The Blazers were all too happy to let Thompson try to create off the dribble, something that never amounts to good looks. And it also tired him out, as he was tasked with chasing Damian Lillard around the perimeter and trying to create every scoring chance for the Warriors.

Then the starters returned, the Green-Curry pick-and-roll returned, and that was just enough for the win.

But Portland had a chance fading down the stretch. Up three with 10 seconds left, Andre Iguodala added to his career playoff highlight reel of amazing defensive plays, forcing Lillard out of a quick 3 before stripping the Blazers of the ball — later officially ruled a blocked shot — and sealing Golden State’s comeback victory.

Scot Tucker/SFBay Golden State Warriors forward Andre Iguodala (9) reacts after stealing the ball as time runs out in the 114-111 victory over the Portland Trail Blazers in Game 2 of the NBA Western Conference Finals at Oracle Arena in Oakland, Calif., on Thursday, May 16, 2019.

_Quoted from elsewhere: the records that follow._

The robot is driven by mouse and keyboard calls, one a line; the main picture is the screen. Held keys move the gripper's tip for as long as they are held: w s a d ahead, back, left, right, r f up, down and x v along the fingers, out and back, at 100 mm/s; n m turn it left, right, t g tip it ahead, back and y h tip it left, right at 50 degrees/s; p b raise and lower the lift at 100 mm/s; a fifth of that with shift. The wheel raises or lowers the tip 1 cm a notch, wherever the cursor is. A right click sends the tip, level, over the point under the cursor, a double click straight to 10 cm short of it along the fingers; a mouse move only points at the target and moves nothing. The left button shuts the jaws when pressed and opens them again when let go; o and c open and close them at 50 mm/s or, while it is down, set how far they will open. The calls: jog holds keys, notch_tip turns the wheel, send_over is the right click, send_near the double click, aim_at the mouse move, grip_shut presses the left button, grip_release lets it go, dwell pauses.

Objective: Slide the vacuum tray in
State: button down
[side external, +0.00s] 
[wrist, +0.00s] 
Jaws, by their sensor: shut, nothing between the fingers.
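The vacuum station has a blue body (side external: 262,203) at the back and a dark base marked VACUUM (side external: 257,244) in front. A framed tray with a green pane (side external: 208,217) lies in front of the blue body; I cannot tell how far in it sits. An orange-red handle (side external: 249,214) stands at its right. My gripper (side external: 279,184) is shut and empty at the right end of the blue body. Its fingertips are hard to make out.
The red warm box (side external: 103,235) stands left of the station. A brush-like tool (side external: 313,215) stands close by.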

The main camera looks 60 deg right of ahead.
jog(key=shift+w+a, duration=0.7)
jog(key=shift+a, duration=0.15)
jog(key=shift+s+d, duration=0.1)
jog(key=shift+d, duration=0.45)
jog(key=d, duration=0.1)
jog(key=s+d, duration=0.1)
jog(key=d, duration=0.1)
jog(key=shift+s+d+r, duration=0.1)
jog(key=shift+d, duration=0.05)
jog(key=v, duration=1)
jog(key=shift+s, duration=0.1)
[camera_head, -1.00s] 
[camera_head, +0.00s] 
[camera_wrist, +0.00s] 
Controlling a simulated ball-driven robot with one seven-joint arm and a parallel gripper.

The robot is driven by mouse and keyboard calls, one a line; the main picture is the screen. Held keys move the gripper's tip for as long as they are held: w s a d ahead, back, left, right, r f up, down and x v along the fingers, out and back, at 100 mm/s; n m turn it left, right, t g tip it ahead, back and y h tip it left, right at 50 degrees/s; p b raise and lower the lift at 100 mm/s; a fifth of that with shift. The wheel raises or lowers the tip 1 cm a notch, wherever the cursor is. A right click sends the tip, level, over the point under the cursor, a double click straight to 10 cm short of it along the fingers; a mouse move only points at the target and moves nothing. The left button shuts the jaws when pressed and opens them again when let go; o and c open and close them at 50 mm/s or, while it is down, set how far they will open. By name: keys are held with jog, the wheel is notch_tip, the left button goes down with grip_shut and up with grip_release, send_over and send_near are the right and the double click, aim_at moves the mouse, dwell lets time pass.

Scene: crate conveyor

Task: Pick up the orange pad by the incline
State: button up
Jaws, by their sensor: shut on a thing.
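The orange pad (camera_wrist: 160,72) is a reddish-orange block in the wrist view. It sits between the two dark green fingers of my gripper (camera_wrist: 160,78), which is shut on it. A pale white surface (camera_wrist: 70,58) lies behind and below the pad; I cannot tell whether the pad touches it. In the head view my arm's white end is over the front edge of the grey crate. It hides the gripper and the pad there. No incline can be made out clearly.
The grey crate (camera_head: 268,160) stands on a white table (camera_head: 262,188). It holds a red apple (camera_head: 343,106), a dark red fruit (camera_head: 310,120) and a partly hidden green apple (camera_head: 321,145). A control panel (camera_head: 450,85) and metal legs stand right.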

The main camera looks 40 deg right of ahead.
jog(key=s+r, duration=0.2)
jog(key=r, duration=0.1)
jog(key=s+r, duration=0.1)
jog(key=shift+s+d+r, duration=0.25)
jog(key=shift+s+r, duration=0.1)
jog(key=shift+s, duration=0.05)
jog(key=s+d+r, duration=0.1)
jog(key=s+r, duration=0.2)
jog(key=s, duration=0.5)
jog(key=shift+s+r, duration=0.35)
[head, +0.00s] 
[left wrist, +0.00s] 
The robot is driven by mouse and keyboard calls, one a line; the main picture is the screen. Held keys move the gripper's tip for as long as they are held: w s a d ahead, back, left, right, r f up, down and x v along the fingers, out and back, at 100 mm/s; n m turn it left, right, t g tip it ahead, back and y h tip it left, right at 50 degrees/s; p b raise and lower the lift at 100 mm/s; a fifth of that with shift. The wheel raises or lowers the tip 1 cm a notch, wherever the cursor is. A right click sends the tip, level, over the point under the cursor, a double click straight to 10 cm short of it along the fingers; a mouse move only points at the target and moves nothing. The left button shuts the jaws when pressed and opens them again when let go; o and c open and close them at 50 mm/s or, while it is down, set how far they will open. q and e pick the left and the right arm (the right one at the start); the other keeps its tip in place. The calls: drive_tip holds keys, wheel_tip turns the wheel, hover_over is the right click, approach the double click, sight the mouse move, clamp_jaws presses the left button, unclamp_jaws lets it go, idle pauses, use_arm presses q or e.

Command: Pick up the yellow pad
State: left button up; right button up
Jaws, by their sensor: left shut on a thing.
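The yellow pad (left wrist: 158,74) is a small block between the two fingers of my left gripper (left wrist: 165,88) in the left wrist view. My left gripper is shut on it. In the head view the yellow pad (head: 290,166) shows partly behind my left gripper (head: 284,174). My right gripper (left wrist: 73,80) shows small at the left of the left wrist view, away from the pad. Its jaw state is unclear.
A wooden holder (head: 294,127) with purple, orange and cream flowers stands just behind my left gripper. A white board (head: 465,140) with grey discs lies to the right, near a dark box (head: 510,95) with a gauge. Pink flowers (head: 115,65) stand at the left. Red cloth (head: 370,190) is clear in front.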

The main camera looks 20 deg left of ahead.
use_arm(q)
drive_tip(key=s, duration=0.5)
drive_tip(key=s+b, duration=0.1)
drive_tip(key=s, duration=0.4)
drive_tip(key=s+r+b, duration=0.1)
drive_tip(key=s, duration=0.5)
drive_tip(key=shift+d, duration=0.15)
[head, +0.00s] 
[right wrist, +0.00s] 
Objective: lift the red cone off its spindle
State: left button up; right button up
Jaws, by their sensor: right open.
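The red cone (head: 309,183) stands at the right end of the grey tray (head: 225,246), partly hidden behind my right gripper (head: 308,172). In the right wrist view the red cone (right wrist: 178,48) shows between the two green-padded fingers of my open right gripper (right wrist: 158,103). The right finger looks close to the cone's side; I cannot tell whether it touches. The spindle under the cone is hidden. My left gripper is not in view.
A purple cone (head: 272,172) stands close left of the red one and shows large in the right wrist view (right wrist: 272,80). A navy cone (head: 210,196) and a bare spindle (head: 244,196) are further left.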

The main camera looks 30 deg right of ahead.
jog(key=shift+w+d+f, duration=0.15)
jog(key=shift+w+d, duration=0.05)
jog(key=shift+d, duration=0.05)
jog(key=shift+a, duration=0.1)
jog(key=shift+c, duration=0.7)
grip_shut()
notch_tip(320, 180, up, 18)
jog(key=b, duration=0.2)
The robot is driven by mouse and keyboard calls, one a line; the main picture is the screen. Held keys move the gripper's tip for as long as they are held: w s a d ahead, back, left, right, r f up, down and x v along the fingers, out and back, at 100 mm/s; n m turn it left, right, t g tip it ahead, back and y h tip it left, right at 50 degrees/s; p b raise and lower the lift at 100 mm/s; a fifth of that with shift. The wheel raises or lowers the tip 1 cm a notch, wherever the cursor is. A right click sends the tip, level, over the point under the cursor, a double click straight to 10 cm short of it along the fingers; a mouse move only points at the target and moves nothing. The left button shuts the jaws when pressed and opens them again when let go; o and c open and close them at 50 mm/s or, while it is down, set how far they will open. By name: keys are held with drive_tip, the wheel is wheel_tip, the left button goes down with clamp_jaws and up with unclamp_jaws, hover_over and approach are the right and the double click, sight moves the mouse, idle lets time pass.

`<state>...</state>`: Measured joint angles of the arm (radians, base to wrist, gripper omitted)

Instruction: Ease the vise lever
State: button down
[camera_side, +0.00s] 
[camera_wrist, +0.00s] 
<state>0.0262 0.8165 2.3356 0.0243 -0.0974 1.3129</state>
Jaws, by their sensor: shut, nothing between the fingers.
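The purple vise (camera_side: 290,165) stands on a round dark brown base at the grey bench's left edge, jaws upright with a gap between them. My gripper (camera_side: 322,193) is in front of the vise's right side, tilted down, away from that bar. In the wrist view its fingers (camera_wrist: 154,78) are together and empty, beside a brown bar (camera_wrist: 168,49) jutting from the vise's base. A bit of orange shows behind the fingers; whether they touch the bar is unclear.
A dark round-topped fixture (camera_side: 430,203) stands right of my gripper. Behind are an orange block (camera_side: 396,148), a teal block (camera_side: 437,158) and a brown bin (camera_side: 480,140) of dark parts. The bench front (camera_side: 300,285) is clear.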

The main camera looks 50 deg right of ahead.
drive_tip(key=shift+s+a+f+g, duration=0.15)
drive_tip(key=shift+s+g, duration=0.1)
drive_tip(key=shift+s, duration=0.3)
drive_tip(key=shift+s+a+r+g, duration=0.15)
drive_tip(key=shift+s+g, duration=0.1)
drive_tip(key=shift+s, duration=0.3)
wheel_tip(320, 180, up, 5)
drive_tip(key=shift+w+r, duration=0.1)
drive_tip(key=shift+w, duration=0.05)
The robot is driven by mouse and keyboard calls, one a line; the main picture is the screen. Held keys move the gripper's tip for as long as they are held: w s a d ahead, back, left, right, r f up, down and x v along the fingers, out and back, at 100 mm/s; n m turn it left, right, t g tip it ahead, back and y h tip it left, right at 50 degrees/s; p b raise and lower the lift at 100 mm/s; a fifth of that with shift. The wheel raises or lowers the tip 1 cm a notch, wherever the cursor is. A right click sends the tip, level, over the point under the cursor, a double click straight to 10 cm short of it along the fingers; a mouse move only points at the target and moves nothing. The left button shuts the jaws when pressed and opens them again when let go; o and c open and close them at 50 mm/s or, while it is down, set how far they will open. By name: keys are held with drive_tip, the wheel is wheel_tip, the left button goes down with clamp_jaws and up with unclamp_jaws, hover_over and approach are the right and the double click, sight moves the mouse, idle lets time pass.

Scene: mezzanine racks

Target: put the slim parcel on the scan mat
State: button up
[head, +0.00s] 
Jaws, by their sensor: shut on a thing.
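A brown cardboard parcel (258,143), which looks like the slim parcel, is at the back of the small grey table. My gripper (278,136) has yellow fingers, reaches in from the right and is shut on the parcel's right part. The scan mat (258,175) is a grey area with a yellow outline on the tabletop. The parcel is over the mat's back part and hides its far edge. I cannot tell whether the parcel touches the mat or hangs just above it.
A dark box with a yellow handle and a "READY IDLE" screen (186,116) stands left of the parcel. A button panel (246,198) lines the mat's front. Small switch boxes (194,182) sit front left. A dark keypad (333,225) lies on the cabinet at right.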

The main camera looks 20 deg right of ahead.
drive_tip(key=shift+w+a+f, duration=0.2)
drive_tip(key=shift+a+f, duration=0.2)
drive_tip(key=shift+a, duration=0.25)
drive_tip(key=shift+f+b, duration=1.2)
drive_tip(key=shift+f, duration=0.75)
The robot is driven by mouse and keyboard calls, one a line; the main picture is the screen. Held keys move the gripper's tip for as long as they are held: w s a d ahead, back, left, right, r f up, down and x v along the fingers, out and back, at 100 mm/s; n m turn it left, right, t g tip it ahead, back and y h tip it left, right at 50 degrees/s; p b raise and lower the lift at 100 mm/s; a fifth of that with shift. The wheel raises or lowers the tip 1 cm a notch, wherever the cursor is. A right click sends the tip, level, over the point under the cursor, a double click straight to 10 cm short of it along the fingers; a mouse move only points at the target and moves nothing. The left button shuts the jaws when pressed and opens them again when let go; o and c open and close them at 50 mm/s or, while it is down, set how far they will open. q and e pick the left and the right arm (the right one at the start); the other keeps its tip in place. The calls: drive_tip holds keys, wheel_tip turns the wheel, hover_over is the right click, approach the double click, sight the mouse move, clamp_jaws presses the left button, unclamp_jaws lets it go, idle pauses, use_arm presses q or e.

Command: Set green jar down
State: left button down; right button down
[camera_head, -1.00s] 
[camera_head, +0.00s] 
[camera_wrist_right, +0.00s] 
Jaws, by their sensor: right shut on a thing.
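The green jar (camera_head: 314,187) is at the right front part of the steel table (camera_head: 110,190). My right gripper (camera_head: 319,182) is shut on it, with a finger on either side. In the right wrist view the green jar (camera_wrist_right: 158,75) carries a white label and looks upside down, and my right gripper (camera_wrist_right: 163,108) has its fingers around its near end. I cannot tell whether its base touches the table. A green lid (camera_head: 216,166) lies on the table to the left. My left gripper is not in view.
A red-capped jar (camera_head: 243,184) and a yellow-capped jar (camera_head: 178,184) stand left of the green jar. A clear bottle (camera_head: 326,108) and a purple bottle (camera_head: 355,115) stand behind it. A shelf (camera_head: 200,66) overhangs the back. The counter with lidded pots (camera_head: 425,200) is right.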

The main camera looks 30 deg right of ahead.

That moment, while spectacular is nothing new for Iguodala Curry said:

“He’s been doing it for years. He’s got a knack for it. He has strong hands and uses his wingspan really well and he’s just smart, speaks so highly of a guy that can have a game like he had, where offensively, there weren’t many opportunities, but he makes the biggest play of the game to help us win, and he’s so excited about that part, his role for our team.”

Up Next

The Warriors now travel to Portland for Game 3 Saturday, as the series keeps its every other day schedule.


Kevin Durant and DeMarcus Cousins were both ruled out for Games 3 and 4 before the game according to GM Bob Myers. While they are making progress, both will be re-evaluated in one week, which would make the earliest return possible Game 6.